Circle theorems (apply and prove)
WJEC Higher Unit 1 always carries a circle-theorem question worth 5–8 marks. There are six standard theorems plus the alternate segment theorem.
The six core theorems
- Angle at centre = 2 × angle at circumference when both subtended by the same arc.
- Angle in a semicircle = 90° (special case of theorem 1).
- Angles in the same segment are equal — angles subtended by the same arc, on the same side of the chord, are equal.
- Opposite angles of a cyclic quadrilateral sum to 180° (cyclic quad).
- Tangent perpendicular to radius at the point of contact.
- Two tangents from an external point are equal in length, and the line from external point to centre bisects the angle between them.
Alternate segment theorem (Higher only)
The angle between a tangent and a chord equals the angle in the alternate segment.
Strategy for "find the angle x" problems
- Look for diameters → right angle in any inscribed triangle (semicircle).
- Look for cyclic quadrilaterals → opposite-angle sum = 180°.
- Look for tangent + radius → 90°.
- Identify which arc subtends each angle.
- Quote the theorem name as the reason for the M/A1.
Proving theorems
WJEC Higher proofs are usually theorem 1 (angle at centre = 2 × angle at circumference). Standard proof:
- Draw the centre O and join radius to the apex of the inscribed angle.
- Mark equal radii → form two isosceles triangles.
- Use exterior angle of a triangle = sum of two opposite interior angles.

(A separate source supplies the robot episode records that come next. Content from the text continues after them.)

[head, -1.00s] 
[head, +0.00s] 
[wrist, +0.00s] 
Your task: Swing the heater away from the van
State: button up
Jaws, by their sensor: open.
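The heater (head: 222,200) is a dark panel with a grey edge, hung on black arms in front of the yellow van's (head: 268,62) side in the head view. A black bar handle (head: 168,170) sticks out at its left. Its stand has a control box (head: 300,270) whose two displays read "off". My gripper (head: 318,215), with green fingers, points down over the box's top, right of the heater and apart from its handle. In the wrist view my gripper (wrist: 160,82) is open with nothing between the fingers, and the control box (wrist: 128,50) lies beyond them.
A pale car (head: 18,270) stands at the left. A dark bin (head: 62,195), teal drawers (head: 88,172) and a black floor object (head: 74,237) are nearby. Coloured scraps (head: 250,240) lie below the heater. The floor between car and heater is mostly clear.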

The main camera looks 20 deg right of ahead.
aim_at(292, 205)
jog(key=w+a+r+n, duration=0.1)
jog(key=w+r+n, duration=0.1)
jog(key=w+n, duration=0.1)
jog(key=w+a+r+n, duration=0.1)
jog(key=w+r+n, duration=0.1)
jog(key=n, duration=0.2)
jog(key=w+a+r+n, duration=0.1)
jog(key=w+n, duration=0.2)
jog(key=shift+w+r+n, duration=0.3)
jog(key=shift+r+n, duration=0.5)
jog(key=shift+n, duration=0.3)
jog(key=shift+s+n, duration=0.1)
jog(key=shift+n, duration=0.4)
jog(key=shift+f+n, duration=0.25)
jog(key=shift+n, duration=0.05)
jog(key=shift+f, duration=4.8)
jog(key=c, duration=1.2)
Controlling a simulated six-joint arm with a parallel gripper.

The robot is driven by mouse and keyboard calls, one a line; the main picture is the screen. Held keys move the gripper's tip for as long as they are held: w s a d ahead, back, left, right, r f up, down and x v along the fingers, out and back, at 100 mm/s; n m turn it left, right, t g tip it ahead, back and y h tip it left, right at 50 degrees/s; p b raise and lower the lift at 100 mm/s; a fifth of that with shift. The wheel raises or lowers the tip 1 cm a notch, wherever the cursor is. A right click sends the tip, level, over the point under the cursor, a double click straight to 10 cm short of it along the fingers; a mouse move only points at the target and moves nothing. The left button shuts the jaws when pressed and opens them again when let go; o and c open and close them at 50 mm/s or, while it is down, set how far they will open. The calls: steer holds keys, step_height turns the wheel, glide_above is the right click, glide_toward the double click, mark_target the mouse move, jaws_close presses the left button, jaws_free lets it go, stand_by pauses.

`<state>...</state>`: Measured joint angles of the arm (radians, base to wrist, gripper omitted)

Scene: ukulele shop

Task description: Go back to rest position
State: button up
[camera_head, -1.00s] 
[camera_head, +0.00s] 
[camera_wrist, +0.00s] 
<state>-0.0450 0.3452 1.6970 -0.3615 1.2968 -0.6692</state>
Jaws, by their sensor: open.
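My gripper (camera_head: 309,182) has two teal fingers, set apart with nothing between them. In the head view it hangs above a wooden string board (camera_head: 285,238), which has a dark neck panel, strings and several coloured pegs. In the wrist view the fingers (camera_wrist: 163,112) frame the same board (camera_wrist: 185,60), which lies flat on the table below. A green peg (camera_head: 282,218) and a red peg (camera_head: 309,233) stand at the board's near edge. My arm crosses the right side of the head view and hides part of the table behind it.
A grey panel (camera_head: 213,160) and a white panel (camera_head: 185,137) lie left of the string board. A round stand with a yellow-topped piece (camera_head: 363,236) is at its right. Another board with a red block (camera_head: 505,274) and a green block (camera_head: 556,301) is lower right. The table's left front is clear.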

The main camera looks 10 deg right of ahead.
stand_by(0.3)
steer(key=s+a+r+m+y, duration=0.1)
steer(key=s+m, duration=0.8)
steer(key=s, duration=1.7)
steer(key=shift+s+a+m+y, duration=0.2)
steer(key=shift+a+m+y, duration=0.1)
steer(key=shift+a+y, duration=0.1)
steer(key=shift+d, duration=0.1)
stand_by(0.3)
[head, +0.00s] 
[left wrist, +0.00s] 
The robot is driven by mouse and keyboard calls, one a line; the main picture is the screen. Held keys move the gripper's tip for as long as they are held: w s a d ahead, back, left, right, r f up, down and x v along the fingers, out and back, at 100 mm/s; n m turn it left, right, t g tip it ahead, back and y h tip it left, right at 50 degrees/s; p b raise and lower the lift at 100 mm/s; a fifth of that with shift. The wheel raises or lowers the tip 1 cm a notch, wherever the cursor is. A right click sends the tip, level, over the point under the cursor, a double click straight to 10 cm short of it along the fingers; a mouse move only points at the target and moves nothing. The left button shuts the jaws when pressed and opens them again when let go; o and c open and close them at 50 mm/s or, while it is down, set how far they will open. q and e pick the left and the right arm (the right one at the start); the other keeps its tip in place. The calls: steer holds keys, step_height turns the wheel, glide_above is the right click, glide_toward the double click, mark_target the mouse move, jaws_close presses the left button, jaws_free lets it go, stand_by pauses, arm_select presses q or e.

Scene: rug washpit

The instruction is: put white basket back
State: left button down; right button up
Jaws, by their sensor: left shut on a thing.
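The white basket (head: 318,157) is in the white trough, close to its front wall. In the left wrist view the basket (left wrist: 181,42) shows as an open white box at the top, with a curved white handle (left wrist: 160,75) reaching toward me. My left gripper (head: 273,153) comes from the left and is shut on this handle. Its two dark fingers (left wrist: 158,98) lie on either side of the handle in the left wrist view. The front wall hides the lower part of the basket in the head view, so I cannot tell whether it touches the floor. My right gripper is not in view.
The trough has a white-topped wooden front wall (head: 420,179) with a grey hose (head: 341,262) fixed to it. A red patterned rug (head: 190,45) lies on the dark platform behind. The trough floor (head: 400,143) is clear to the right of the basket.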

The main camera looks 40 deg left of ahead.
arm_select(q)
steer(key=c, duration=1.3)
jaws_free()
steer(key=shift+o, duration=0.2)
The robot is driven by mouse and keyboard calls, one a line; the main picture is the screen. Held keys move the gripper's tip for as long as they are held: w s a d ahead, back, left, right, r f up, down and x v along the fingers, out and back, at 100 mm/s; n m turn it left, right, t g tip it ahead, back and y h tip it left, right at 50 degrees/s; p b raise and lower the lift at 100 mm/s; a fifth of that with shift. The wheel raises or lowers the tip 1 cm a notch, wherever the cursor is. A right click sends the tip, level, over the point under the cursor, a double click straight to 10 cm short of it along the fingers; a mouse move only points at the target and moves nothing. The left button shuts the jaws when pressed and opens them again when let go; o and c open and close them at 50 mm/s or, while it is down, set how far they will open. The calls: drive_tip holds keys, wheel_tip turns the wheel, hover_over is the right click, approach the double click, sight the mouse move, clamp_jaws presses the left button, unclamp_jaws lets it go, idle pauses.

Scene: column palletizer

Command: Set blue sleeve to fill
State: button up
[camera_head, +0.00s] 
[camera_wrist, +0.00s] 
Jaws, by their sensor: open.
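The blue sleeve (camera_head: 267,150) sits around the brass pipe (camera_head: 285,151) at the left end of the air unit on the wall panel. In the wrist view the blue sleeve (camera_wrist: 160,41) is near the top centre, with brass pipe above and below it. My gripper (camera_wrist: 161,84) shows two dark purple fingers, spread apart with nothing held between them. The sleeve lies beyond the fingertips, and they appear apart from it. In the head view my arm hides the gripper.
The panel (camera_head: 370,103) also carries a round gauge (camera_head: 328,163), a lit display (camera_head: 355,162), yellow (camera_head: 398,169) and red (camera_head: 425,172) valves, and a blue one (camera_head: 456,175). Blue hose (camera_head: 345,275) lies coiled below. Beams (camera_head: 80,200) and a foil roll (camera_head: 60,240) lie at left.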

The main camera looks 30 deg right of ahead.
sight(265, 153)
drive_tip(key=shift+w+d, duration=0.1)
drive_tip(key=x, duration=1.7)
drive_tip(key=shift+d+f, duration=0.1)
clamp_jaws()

- Add the two centre-angle pieces and the two inscribed-angle pieces; result is the 2:1 ratio.
WJEC exam tip
Reasons MUST be quoted using mark-scheme phrasing: e.g. "angle in a semicircle is 90°", "opposite angles of a cyclic quadrilateral sum to 180°". Bullet-list the reasons next to each line of the calculation. WJEC reserves an A1 reasoning mark for every numerical answer accompanied by the named theorem.